Free Keylogger for Mac OS X – logkext
If you’re looking for a discrete and barebones keylogger for Mac OS X, logkext will likely fit the bill. For the unfamiliar, a key logger does what it sounds like; it quite literally records every single key press and key stroke on a computer, and stores that typing data within an encrypted log file so that another user, perhaps you or someone else, can review all key presses and typed keys, characters, and sequences – basically anything entered into the keyboard will be recorded using a key logger app.
And that brings us to what makes logkext so powerful, because it loads into the Mac OS X kernel, thereby bypassing user-level security measures. It also runs completely silently in the background, offering virtually no easily identified indicator of it’s presence. In short, this means everything typed onto the Mac keyboard is recorded after the logkext kernel extension is loaded. Once it has been set to load into the kernel of a Mac OS X machine, it will start logging automatically upon system reboot and maintain it’s running encrypted log until you either uninstall the logkext extension or otherwise disable the keylogger client.
If there were to be a downside to logkext it could be that it runs entirely in the Terminal and you must install, access, and uninstall the app through the command line, this keeps it off limits to many Mac users and generally makes it only appropriate for advanced usage – which may be for better or worse. But, put frankly, this is not a simple GUI app for novice users who are looking to casually monitor typing and keystrokes. Logkext is also a free download and completely open source, which also makes it preferable in my book, because you can view the source code yourself to make sure nothing peculiar is going on, or if you want to, customize it to better fit your own security needs.
Interested users can get logkext from Google Code as a free download. Also, a new version of logkext is available that runs on the most modern versions of Mac OS X, that can also be found on Google Code here. Both versions are open source and freely available.
I was originally hesitant to post a keylogger recommendation just due to the potential for abuse of such applications, but I do understand there are plenty of legitimate uses for such software, whether it’s for security testing, troubleshooting some unusual issues, assisting in root cause analysis, aiding in privacy analysis, learning detection of such processes, identifying certain critical privacy situations, and even learning to function in high-risk environments where the assumption is to not trust a computer with important data due to leakage or nefarious action (even the Terminal app has a feature to assume this, securing any keyboard entry… you can test a key logger with that secured keyboard entry to better understand the limitations).
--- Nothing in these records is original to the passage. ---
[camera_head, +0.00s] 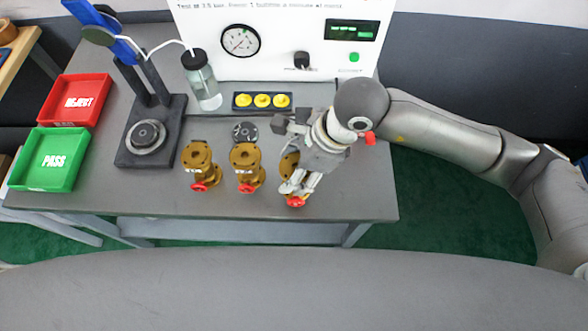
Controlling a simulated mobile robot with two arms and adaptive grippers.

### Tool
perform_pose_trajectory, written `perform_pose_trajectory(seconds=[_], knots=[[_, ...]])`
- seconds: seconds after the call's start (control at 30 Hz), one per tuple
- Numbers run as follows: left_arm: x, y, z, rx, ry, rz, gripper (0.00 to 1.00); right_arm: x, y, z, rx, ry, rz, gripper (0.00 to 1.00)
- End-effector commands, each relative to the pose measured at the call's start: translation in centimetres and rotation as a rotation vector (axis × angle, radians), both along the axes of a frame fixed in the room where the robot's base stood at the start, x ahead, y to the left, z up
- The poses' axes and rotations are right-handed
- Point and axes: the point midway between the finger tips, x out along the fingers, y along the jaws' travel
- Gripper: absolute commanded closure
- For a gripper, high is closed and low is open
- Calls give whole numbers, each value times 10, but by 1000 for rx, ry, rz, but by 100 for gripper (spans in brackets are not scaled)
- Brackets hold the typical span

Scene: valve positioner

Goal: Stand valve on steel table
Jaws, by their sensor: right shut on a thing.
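Three brass valves with red handwheels are at the front middle of the grey steel table (130,205). The left valve (198,160) and the middle valve (245,165) stand upright side by side. The right valve (287,165) is mostly hidden behind my right gripper (290,186); its red handwheel shows below the fingers. My right gripper comes in from the right and is shut on this valve. I cannot tell whether the valve touches the table. My left gripper is not in view.
A red REJECT tray (105,112) and a green PASS tray (80,178) lie at the left. A black stand (170,150) with a blue lever is beside them. A clear bottle (203,85), a yellow-button panel (262,108) and a white gauge panel (275,50) are behind the valves. The right front tabletop is clear.

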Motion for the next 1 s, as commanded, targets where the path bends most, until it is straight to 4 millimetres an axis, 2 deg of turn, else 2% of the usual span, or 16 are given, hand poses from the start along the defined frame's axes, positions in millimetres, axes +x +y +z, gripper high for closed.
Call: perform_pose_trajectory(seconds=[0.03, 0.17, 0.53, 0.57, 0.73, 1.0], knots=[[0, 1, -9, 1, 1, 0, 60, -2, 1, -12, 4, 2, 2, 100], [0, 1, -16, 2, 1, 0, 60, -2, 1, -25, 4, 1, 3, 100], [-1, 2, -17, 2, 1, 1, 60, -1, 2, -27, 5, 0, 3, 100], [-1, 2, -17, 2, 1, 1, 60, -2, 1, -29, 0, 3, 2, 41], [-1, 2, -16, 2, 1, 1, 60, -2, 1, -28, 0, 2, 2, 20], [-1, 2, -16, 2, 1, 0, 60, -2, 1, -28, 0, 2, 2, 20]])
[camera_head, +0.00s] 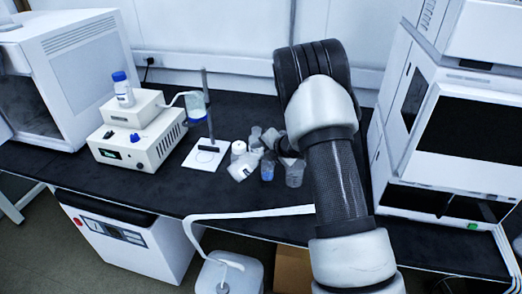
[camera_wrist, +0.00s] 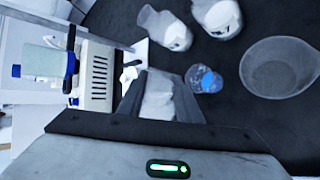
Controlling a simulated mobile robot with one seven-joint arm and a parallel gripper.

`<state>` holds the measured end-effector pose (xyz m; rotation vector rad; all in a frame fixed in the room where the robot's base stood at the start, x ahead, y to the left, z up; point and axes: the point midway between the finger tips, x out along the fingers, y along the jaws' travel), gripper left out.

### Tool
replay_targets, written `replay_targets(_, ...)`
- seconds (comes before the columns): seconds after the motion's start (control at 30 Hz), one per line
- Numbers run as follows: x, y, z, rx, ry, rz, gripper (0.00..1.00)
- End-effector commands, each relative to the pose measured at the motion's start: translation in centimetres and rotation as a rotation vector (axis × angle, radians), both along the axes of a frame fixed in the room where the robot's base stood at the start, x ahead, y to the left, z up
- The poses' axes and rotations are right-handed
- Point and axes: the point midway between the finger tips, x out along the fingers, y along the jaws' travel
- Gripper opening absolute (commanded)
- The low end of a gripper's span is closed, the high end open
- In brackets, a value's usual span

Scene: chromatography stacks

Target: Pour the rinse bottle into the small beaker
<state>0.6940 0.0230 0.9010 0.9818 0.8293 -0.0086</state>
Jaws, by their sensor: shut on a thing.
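My gripper (camera_wrist: 157,92) is shut on a pale whitish thing (camera_wrist: 158,100), which I take for the rinse bottle. Only part of it shows between the dark fingers, and I cannot tell its tilt. A small beaker (camera_wrist: 205,80) with something blue in it stands on the bench to the right of the fingers, apart from them. It also shows in the head view (camera_head: 267,172). A larger clear beaker (camera_wrist: 280,68) stands to its right, also in the head view (camera_head: 295,175). In the head view my gripper is crowded among pale vessels and hard to separate from them.
To the left are a stand with a rod (camera_head: 208,115) and a white instrument (camera_head: 140,140) bearing a blue-capped bottle (camera_head: 123,92). A large white machine (camera_head: 440,120) borders the right. Dark bench is clear in front.

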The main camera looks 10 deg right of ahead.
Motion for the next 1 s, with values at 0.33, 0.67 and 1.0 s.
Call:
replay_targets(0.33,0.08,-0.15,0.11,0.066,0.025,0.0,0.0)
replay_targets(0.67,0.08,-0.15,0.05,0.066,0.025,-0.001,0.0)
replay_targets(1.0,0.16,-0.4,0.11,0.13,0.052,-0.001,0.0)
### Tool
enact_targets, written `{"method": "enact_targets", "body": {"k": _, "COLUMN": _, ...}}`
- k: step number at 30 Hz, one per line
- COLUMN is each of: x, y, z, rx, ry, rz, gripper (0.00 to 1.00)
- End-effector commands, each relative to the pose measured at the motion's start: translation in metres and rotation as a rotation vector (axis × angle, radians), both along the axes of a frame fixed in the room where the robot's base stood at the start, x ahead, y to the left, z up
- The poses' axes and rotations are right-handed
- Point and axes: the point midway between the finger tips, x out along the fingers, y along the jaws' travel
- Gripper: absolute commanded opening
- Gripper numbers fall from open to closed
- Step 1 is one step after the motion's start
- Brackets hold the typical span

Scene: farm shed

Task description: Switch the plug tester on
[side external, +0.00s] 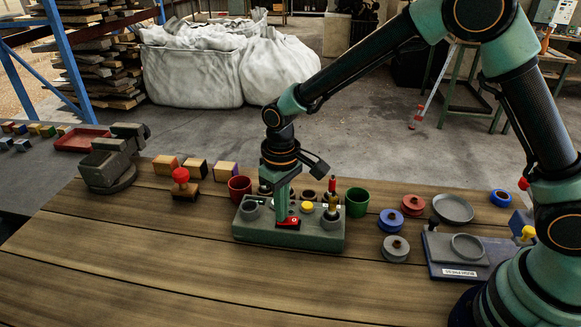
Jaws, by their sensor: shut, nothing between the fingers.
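The likely plug tester is a grey-green box (260,232) in the middle of the wooden bench, with a red switch (290,223) on its front top edge and a yellow button (307,206) to the right of it. Round sockets show on its top, and a brass and red plug-like piece stands at its right end. My gripper (282,217) points down over the box with its fingers shut and empty. Its tips are at the left side of the red switch and seem to touch it. I cannot tell which way the switch is set.
A red cup (239,188) and a green cup (357,202) flank the box. A vise (107,165), wooden blocks (196,169) and a red-knobbed block (184,183) are at left. Round pieces (395,249) and a labelled press (458,262) are at right. The front bench is clear.

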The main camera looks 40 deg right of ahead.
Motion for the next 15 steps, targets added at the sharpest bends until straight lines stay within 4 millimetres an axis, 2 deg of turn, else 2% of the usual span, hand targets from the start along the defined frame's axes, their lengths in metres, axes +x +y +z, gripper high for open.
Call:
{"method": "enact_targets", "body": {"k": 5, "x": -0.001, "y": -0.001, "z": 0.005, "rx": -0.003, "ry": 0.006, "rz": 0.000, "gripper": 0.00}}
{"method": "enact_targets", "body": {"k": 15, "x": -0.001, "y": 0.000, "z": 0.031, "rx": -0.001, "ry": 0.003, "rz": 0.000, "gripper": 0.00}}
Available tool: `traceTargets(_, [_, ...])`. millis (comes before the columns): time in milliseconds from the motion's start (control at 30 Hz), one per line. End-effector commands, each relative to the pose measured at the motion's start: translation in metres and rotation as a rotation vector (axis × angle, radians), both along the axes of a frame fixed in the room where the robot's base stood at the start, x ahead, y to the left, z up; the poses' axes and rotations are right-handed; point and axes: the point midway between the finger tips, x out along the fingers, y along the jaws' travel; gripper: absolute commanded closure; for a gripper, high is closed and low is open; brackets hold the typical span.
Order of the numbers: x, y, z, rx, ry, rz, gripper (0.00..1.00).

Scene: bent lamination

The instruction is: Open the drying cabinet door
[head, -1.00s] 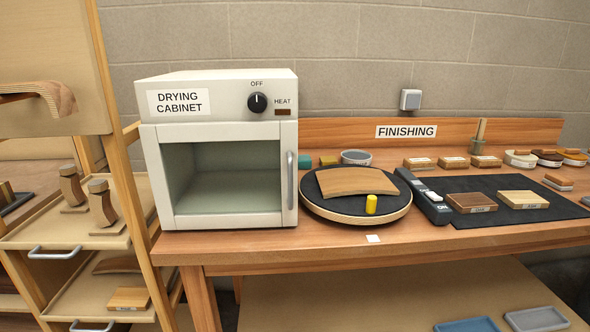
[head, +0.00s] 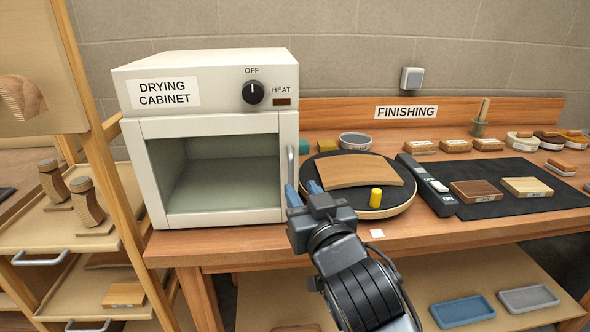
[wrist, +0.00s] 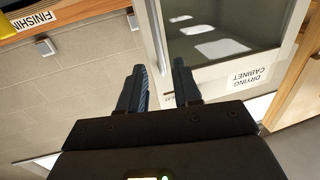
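The white drying cabinet (head: 205,85) stands on the bench at left. Its door (head: 215,216), a pale frame around a large window, is shut. The vertical grey handle (head: 291,165) is on the door's right side. My gripper (head: 302,190) is open and empty at the lower end of the handle, its left finger overlapping it in the head view. In the wrist view, my gripper (wrist: 160,82) has its fingers apart, with the door frame (wrist: 155,35) beyond them. I cannot tell whether the fingers touch the handle or stand around it.
A round black turntable (head: 395,200) with a curved wood piece (head: 350,171) and a yellow cylinder (head: 376,197) sits close right of my gripper. A wooden rack (head: 92,130) stands left of the cabinet. A black mat (head: 480,173) holds wood blocks further right.

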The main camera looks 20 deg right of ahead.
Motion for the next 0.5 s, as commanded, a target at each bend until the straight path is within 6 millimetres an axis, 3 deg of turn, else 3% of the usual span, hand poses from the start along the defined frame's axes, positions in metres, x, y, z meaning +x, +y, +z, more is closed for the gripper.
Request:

Realistically, there are so many uses for key loggers that it’s impossible to describe or plan for every scenario that may arise, but whatever your particular usage intends to be, just be sure to understand the risks and the variety of local laws pertaining to usage.
Other than for direct security purposes, I’ve also heard of many people using keyloggers to keep track of their young childrens internet habits, making sure nothing potentially dangerous is going on. If this is your thought, instead of using a key logger it may be worth suggesting other tips to make your Mac kid friendly and even blocking websites from the Mac so that inappropriate locations around the web can not be accessed, thus helping to create a more child-friendly computing experience.